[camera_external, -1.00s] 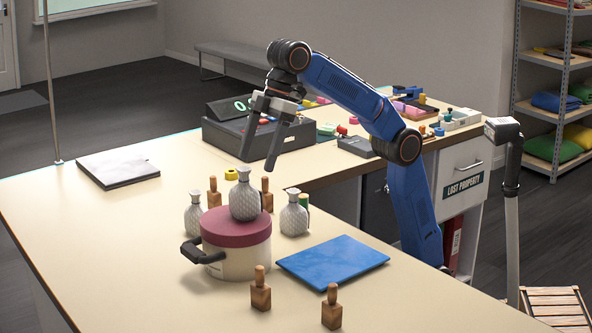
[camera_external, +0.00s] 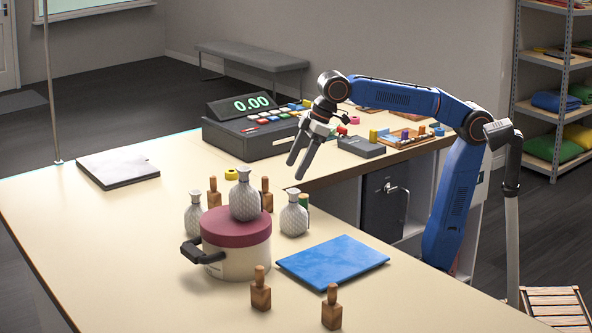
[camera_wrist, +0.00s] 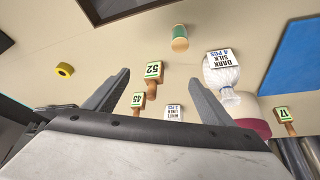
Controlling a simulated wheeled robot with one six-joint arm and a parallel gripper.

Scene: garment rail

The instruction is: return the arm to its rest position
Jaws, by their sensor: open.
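My gripper (camera_external: 303,160) is open and empty, held in the air above the counter near the cash register, with its fingers pointing down. In the wrist view the two fingers of my gripper (camera_wrist: 158,100) stand well apart with nothing between them. My blue arm reaches up from the right of the counter, bends at the elbow and runs left to the wrist.
A cash register (camera_external: 250,130) stands behind my gripper. A blue folder (camera_external: 333,262) and a grey pad (camera_external: 117,169) lie flat on the counter (camera_external: 90,240).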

----------------------------------------

Restate the data word for word from its first line through the line with "The instruction is: return", leaving out any picture along the way.

-- Output for this task --
[camera_external, -1.00s] 
[camera_external, +0.00s] 
[camera_wrist, +0.00s] 
Controlling a simulated wheeled robot with one six-joint arm and a parallel gripper.

Scene: garment rail

The instruction is: return the arm to its rest position

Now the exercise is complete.